_Your objective_:
Leave out the pictures; transcribe all else exactly.

_Material_:
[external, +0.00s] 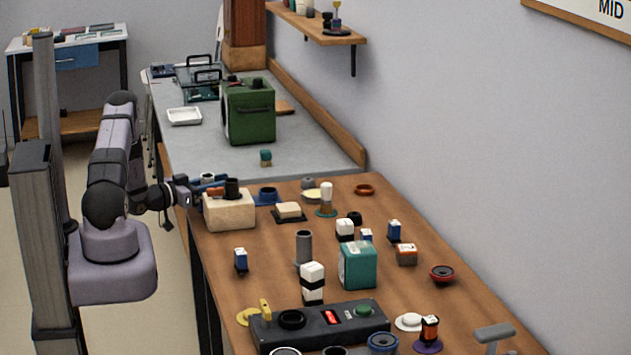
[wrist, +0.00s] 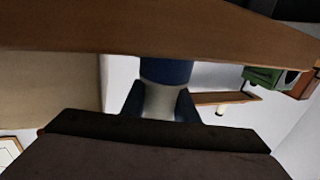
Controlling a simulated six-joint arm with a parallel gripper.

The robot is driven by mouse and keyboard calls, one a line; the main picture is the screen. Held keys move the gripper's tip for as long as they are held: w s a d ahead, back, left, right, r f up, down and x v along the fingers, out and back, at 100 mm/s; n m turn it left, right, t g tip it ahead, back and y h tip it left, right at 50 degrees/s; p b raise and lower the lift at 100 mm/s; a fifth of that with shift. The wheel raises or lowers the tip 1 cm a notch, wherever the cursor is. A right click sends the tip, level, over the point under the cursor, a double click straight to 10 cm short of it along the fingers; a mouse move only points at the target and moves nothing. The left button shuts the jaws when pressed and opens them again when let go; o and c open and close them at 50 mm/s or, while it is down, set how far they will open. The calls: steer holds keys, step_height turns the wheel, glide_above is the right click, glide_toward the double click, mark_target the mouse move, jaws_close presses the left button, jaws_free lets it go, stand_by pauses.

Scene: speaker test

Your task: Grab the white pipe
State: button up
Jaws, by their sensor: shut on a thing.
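My gripper (external: 205,186) is at the left edge of the wooden table, beside the cream block with a black cylinder on it. In the wrist view its two dark fingers (wrist: 160,100) are shut on a white round piece (wrist: 159,104) with a dark blue end (wrist: 166,70). This looks like the white pipe, but its full length is hidden by the fingers and the gripper body. In the external view the held piece is small and mostly hidden, so I cannot tell whether it touches the table.
The cream block (external: 229,212) stands right by my gripper. Several small items crowd the wooden table, including a teal box (external: 358,266), a grey tube (external: 304,247) and a dark control box (external: 270,333). A green machine (external: 249,112) stands on the grey bench behind.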

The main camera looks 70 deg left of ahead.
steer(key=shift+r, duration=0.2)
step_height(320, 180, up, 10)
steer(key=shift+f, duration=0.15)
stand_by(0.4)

_Output_:
[external, +0.00s] 
[wrist, +0.00s] 
Controlling a simulated six-joint arm with a parallel gripper.

The robot is driven by mouse and keyboard calls, one a line; the main picture is the screen. Held keys move the gripper's tip for as long as they are held: w s a d ahead, back, left, right, r f up, down and x v along the fingers, out and back, at 100 mm/s; n m turn it left, right, t g tip it ahead, back and y h tip it left, right at 50 degrees/s; p b raise and lower the lift at 100 mm/s; a fifth of that with shift. The wheel raises or lowers the tip 1 cm a notch, wherever the cursor is. A right click sends the tip, level, over the point under the cursor, a double click straight to 10 cm short of it along the fingers; a mouse move only points at the target and moves nothing. The left button shuts the jaws when pressed and opens them again when let go; o and c open and close them at 50 mm/s or, while it is down, set how far they will open. The calls: steer holds keys, step_height turns the wheel, glide_above is the right click, glide_toward the double click, mark_target the mouse move, jaws_close presses the left button, jaws_free lets it go, stand_by pauses.

Scene: speaker test

Your task: Grab the white pipe
State: button up
Jaws, by their sensor: shut on a thing.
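My gripper (external: 205,186) is at the left edge of the wooden table, beside the cream block with a black cylinder on it. In the wrist view its two dark fingers (wrist: 160,100) are shut on a white round piece (wrist: 159,104) with a dark blue end (wrist: 166,70). This looks like the white pipe, but its full length is hidden by the fingers and the gripper body. In the external view the held piece is small and mostly hidden, so I cannot tell whether it touches the table.
The cream block (external: 229,212) stands right by my gripper. Several small items crowd the wooden table, including a teal box (external: 358,266), a grey tube (external: 304,247) and a dark control box (external: 270,333). A green machine (external: 249,112) stands on the grey bench behind.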

The main camera looks 70 deg left of ahead.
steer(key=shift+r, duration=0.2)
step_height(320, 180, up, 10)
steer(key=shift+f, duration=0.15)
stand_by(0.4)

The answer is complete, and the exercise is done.